Melissa Ibarra I would just add that communication is going to play such a vital part if this is the direction that we move, in order to be sure that all of our stakeholder groups are informed about the process along the way, and about some key decisions that we are considering with the committee and additional opportunities for input as well.

Presenter Dr. Miriam Mickelson:

Dr. Miriam Mickelson On the topic of leadership, if the two schools were to colocate, my very strong inclination right now is to have a leadership reset, because that helps ensure that neither school’s existing culture or practice or priorities are seen as being favored, and it helps build trust and a sense of fairness from the outset, which I think are critical to having a successful co-location. 

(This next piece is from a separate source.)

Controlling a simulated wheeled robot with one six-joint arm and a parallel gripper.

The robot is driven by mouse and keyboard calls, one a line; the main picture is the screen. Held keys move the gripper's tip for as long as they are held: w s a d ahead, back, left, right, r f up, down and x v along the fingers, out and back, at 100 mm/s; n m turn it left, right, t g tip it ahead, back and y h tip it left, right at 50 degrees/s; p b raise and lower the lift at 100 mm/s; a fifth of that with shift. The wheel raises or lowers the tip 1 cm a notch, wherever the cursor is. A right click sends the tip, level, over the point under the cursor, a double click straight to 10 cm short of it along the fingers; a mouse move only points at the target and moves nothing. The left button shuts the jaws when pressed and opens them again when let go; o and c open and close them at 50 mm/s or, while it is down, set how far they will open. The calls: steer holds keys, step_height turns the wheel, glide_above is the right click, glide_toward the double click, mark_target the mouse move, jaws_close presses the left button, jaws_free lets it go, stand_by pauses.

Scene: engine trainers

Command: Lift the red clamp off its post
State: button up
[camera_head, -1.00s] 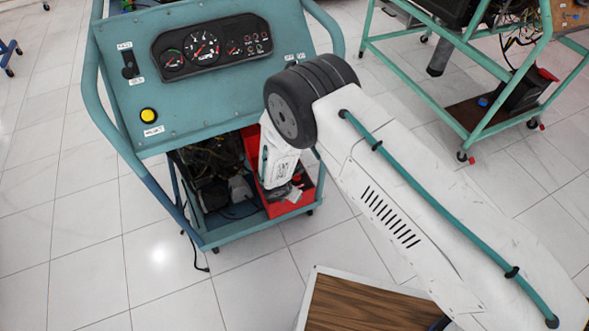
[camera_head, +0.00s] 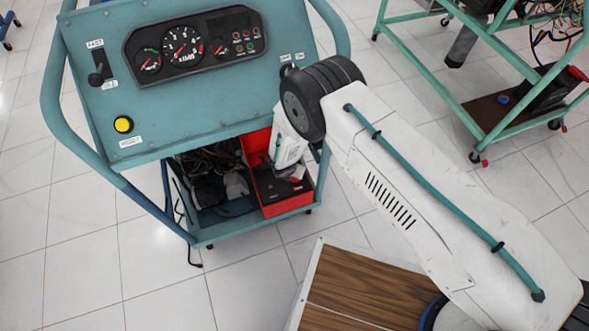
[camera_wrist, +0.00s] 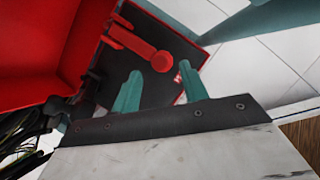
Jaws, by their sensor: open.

And I understand that that causes quite a bit of angst to both the Family School and the Camas Ridge Community School. I recognize that. Please continue to advocate and ask questions and we will listen and consider all of the different perspectives and insights and voices as it pertains to this particular topic. But I want to acknowledge that we have very dedicated leaders at both schools, and if the path forward is that we have a leadership reset, it really is to help the co-location work for both schools.

Speaker Superintendent Mickelson recommends that 4J adopt co-location as a way to save money and preserve beloved programs. The school board is scheduled to consider a decision Feb. 4.